• **MATERIAL**:
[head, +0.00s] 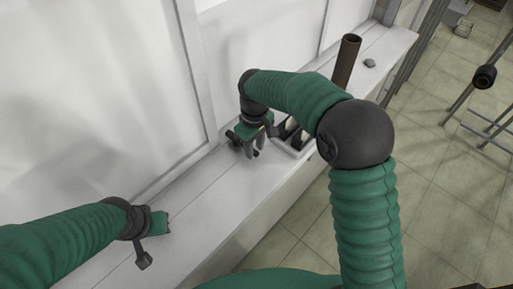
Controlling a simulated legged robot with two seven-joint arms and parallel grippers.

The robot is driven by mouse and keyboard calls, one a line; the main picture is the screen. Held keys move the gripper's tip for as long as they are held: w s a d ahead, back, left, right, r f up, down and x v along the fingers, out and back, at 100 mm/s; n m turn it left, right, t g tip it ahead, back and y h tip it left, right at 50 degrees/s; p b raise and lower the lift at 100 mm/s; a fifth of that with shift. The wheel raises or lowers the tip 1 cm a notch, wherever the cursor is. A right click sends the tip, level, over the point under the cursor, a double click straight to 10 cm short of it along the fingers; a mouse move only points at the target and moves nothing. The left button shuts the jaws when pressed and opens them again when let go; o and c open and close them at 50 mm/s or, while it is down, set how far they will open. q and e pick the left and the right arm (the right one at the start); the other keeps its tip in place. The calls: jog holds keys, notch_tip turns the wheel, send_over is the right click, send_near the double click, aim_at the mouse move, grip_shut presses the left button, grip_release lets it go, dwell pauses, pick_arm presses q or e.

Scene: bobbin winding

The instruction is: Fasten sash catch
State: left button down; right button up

• **YOUR GOAL**: Quote the lines of the listing above that run from the line with "Scene: bobbin winding" through its last line, both included, and nothing else.

• **ANSWER IN FULL**:
Scene: bobbin winding

The instruction is: Fasten sash catch
State: left button down; right button up

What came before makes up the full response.